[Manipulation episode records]
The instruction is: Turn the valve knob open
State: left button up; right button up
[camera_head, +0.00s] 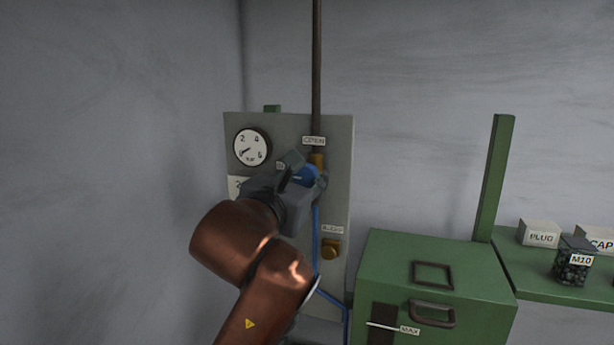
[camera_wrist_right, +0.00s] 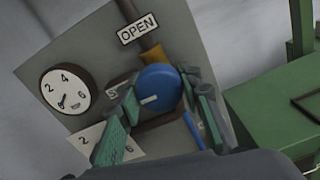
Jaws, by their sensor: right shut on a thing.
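The valve knob (camera_head: 306,174) is a round blue knob on a grey panel (camera_head: 340,200), partly hidden by my right gripper in the head view. In the right wrist view the blue knob (camera_wrist_right: 158,88) shows a white mark on its face, pointing to the lower left. My right gripper (camera_head: 303,178) is shut on the knob, with its green-padded fingers (camera_wrist_right: 160,112) on either side of it. An "OPEN" label (camera_wrist_right: 138,29) sits above the knob. Another label to the knob's left is partly hidden by a finger. My left gripper is not in view.
A pressure gauge (camera_head: 252,147) is at the panel's upper left. A brass bleed knob (camera_head: 331,249) sits lower right. A pipe (camera_head: 317,70) runs up from the valve. A green machine box (camera_head: 440,262) and a shelf (camera_head: 560,285) with labelled bins stand to the right.

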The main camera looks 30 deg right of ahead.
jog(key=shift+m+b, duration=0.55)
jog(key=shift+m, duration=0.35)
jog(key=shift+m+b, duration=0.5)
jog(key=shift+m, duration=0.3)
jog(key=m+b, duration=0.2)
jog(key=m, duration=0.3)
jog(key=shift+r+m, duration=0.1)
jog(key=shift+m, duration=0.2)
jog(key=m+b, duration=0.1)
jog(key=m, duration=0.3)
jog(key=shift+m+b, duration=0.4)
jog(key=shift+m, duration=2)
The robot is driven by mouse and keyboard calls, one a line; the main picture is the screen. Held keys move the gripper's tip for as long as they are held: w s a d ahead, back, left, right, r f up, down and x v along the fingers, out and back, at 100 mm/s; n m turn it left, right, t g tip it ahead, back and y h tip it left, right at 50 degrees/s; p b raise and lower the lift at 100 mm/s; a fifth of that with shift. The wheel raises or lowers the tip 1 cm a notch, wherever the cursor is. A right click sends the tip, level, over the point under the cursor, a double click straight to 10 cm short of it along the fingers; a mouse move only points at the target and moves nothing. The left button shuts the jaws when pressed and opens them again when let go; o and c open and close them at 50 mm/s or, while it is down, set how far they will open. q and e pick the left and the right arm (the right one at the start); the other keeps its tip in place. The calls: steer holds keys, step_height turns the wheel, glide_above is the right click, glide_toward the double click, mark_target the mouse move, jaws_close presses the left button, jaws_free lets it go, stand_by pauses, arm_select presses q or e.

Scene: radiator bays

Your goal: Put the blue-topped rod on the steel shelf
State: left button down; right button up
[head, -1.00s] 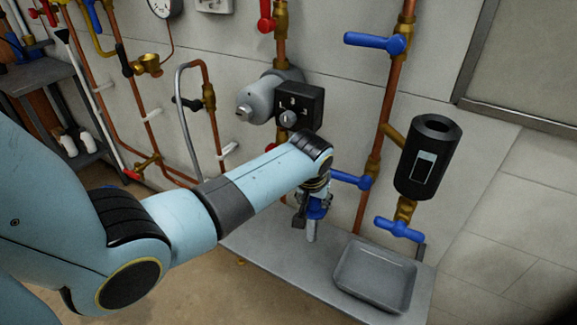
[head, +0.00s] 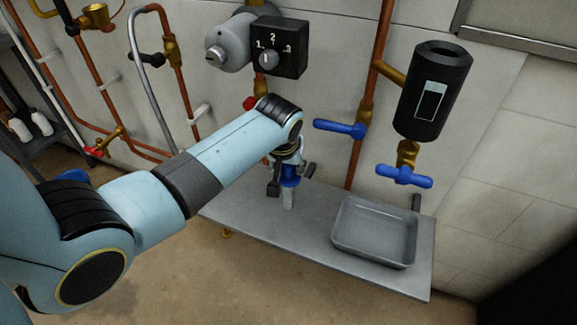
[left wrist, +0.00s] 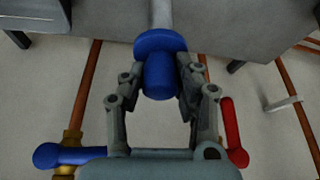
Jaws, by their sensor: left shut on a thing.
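The blue-topped rod (head: 288,200) is upright in my left gripper (head: 290,172), its pale shaft pointing down in front of the steel shelf (head: 300,244). I cannot tell whether its lower end touches the shelf. In the left wrist view the rod's blue flanged top (left wrist: 160,75) lies between the two fingers of the left gripper (left wrist: 160,92), and the shaft runs on toward the grey shelf (left wrist: 245,25). The gripper is shut on the blue top. My right gripper is not in view.
A grey tray (head: 345,245) stands on the shelf's right part. Blue-handled valves (head: 405,176), a black cylinder (head: 433,95) and a black dial box (head: 280,50) are on the wall pipes above. The shelf's front left part is clear.

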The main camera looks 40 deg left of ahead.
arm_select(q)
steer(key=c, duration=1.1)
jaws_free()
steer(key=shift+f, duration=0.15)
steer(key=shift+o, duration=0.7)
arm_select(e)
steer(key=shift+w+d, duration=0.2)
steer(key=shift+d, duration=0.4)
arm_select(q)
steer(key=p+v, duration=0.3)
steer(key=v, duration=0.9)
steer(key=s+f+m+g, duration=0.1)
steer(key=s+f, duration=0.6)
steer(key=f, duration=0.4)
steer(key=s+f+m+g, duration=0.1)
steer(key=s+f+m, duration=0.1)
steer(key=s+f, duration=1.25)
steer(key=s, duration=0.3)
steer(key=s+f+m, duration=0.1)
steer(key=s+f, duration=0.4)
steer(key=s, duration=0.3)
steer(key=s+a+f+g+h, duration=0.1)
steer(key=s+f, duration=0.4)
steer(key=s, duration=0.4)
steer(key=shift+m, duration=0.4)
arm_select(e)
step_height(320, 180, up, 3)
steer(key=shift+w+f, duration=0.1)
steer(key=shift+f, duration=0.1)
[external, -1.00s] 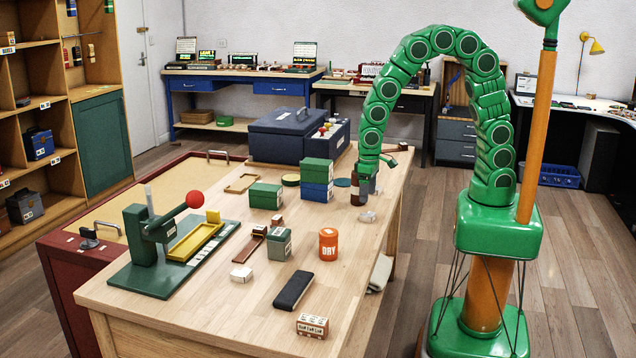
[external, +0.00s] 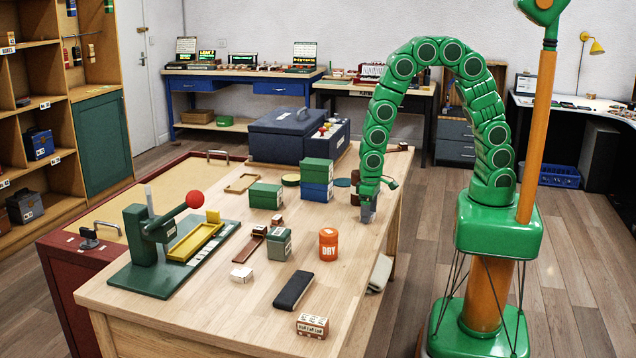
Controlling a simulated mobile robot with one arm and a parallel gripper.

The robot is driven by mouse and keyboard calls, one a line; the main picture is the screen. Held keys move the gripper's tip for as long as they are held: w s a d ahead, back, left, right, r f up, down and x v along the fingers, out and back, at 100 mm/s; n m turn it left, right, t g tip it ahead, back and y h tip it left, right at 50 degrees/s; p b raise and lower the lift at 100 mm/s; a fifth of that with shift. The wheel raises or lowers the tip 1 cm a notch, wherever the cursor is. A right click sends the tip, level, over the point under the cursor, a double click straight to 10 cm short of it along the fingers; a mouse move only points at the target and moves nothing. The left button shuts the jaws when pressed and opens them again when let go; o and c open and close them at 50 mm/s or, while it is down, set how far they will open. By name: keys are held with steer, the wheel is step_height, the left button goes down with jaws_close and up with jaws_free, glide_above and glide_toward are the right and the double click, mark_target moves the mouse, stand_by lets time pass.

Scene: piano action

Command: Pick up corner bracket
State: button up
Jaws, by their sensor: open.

> **Exercise requirements**
Quote, without alteration, the lines running from the line containing "[external, -1.00s]" to the last line of the entries, and include no pictures.

> **The result**
[external, -1.00s] 
[external, +0.00s] 
Controlling a simulated mobile robot with one arm and a parallel gripper.

The robot is driven by mouse and keyboard calls, one a line; the main picture is the screen. Held keys move the gripper's tip for as long as they are held: w s a d ahead, back, left, right, r f up, down and x v along the fingers, out and back, at 100 mm/s; n m turn it left, right, t g tip it ahead, back and y h tip it left, right at 50 degrees/s; p b raise and lower the lift at 100 mm/s; a fifth of that with shift. The wheel raises or lowers the tip 1 cm a notch, wherever the cursor is. A right click sends the tip, level, over the point under the cursor, a double click straight to 10 cm short of it along the fingers; a mouse move only points at the target and moves nothing. The left button shuts the jaws when pressed and opens them again when let go; o and c open and close them at 50 mm/s or, while it is down, set how far they will open. By name: keys are held with steer, the wheel is step_height, the left button goes down with jaws_close and up with jaws_free, glide_above and glide_toward are the right and the double click, mark_target moves the mouse, stand_by lets time pass.

Scene: piano action

Command: Pick up corner bracket
State: button up
Jaws, by their sensor: open.

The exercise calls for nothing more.